**Data section:**
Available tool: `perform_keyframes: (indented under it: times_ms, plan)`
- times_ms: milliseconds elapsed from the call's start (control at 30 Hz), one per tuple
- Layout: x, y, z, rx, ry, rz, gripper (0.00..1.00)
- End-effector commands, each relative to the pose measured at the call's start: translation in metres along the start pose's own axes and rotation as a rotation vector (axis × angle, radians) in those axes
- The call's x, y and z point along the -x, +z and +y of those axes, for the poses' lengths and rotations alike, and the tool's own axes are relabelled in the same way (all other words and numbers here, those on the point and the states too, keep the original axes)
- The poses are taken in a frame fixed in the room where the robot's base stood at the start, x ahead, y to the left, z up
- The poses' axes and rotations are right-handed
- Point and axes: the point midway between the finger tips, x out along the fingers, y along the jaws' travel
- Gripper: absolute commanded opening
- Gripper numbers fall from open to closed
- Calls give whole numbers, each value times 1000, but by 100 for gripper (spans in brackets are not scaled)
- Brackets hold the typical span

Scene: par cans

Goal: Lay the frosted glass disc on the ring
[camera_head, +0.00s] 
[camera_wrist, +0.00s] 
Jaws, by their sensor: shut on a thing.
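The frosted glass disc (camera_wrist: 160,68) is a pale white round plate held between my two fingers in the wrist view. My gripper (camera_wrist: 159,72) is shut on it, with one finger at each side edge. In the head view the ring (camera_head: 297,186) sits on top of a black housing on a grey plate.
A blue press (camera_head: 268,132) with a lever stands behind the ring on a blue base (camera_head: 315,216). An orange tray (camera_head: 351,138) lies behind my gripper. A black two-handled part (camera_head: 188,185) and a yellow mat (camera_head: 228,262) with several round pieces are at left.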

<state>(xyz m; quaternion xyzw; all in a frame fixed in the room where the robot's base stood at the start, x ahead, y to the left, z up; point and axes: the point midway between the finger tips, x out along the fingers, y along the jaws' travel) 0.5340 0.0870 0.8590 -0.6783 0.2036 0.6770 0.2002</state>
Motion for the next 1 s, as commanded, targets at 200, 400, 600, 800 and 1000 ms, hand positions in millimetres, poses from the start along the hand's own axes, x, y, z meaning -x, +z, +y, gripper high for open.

**What you need to do:**
Extract the lines of the preceding material that run from the line with "- Calls give" through the line with "[camera_wrist, +0.00s]", inclusive, reproducing them exactly and adding nothing.

**Reply to the task:**
- Calls give whole numbers, each value times 1000, but by 100 for gripper (spans in brackets are not scaled)
- Brackets hold the typical span

Scene: par cans

Goal: Lay the frosted glass disc on the ring
[camera_head, +0.00s] 
[camera_wrist, +0.00s] 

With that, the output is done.